Esse é o sistema que, levando em consideração pequenas modificações, ainda nos conduz juridicamente. Quem nunca ouviu alguém perguntar onde está na lei tal coisa? Ou então quem nunca ficou indignado de tal questão estar ou não estar na lei? Esse positivismo trouxe atraso nas interpretações e engessamento dos julgadores e interpretadores.

Este novo pensamento jurídico trouxe como grande novidade e benefício imediatos a segurança jurídica, já mencionada e que é forte alicerce deste novo mundo liberal que surgia e que advogava a tese de que o conhecimento prévio das conseqüências dos atos das pessoas, traria uma igualdade de oportunidade entre elas.

A conclusão era de que tudo ficaria mais justo do que as doutrinas naturais, já que essas que dependiam, muito mais, do ânimo dos donos do poder. Esquecia-se que o ser humano precisa mais de confiar em sua natureza do que em sua esperteza.

A grande vantagem que os positivistas propagavam era a igualdade formal estabelecida pela Lei, já que todos seriam iguais perante a Lei, e isto faria com que as pessoas tivessem igual oportunidade. Esqueciam-se, também, que ninguém é igual a ninguém, e precisaram entender que as pessoas são iguais dentro do que as torna iguais e diferentes dentro dos limites de suas diferenças. O sistema começa a se contradizer.

Pelo que vimos ficou claro que todos eles estavam errados, e a tão sonhada igualdade foi substituída por um domínio dos donos do dinheiro e/ou do poder, muito mais do que no sistema naturalista que não se contradizia na sua raiz, mas na sua interpretação rasa. O sistema positivista passa a se contradizer em sua raiz e atinge todos os frutos, afinal: árvore envenenada, frutos envenenados.

Por esse motivo vieram fatos que são verdadeiras provas das barbáries que o ser humano é capaz, são os horrores ocorridos durante, por exemplo, a segunda guerra mundial, quando o nazismo se confirmou absolutamente lastreado na lei para seus desatinos que feriram a história da humanidade e deixaram cicatrizes feias e incorrigíveis.

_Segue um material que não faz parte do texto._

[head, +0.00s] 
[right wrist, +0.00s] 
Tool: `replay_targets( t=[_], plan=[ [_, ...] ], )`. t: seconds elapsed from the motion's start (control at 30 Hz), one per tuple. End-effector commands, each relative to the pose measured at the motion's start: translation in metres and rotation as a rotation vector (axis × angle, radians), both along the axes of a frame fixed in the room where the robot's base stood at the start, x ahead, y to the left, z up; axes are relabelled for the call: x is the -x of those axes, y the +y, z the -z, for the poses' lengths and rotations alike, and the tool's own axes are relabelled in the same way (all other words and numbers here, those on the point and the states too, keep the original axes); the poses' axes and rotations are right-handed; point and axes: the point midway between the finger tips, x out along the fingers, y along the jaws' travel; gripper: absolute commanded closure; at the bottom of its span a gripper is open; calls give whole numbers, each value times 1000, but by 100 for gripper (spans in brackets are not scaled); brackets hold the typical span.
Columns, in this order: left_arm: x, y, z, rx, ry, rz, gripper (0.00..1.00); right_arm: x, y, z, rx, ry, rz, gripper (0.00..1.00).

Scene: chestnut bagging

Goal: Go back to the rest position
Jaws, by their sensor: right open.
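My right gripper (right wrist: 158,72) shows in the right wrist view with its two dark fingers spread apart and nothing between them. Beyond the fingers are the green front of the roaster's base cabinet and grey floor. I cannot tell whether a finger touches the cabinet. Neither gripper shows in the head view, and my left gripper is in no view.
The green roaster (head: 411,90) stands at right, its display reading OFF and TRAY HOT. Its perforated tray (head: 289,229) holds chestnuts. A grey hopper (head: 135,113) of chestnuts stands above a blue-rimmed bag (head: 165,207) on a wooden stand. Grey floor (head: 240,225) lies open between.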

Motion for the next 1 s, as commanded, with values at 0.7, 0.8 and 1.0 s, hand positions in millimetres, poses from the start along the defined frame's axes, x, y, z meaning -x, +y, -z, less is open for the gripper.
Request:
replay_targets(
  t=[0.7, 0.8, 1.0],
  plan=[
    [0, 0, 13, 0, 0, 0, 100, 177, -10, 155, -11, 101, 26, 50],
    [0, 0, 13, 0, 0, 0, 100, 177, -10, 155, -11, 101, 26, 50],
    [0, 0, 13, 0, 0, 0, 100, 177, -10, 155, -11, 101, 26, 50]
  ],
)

Outras tantas guerras e golpes depois “legalizados” fizeram barbáries, especialmente nos governos socialistas. Tudo amparado pela lei e amordaçando o direito que passa a ser refém da letra fria lançada em um papel que desconhece as partes envolvidas, mas lhes impõe sua sentença.

Um grande exemplo dessa cicatriz é o direito de contratar que era quase ilimitado, esbarrando apenas na questão de ordem pública, lembrando sempre que esta ordem pública era de filosofia liberal. Daí nasceu a velha máxima do direito que o Contrato é lei entre as partes. Até hoje não é tão fácil convencer um juiz de a coisa não é bem assim.

Quando a humanidade caiu em si e sentiu o choque causado pelo entendimento de que a ordem jurídica positivista prestou bons serviços ao nazismo, fez com que a teoria positivista extremada fosse repensada, sendo certo que seu abrandamento e relativização eram providências necessárias à própria sobrevivência humana. Mas como fazer isso? Ninguém queria um retorno ao naturalismo.

O naturalismo tentava chegar ao equilíbrio pela lei natural inscrita no ser humano, leis essas que não precisavam da letra fria da lei, mas que precisavam de um julgador extremamente ético e justo.

Esse equilíbrio viria com a lei natural que é imutável, portanto estável e equilibrada.

E onde ficaria a evolução se não é possível mudar de posição? Em primeiro lugar ninguém disse que é impossível mudar de posição. A partir do momento em que mudam a situação do fato, as leis que regem o fato e o fato em si, muda tudo, inclusive pode mudar a decisão. O que não pode são decisões tomadas no norte sempre absolutamente discrepantes de decisões de casos idênticos tomados no sul. Ou mesmo dentro de um mesmo Município, coisa que acontece frequentemente.

Assim chegamos à tão sonhada segurança jurídica e ao equilíbrio, como tudo na vida e na natureza.

No STJ, a teoria dos atos próprios foi empregada de forma precursora e notável pelo eminente Ministro Ruy Rosado de Aguiar, o qual consignou que:

O princípio da boa-fé deve ser atendido também pela administração pública, e até com mais razão por ela, e o seu comportamento nas relações com os cidadãos pode ser controlado pela teoria dos atos próprios, que não lhe permite voltar sobre os próprios passos depois de estabelecer relações em cuja seriedade os cidadãos confiam.
(Resp 141.879/SP, Rel: Min. Rosado de Aguiar, DJ 22.06.1998)

Várias perguntas nos ficam nesse momento. Vemos ataques de todos os lados da ordem jurídica medieval sendo que ela criou muito menos discrepâncias jurídicas que a atual.

Atacamos uma ordem natural sendo que a ordem positivista nos cria injustiças não por um julgador injusto, mas por um julgador justo que não pode usar de sua justiça latente por estar amarrado aos pés de uma lei injusta e imoral.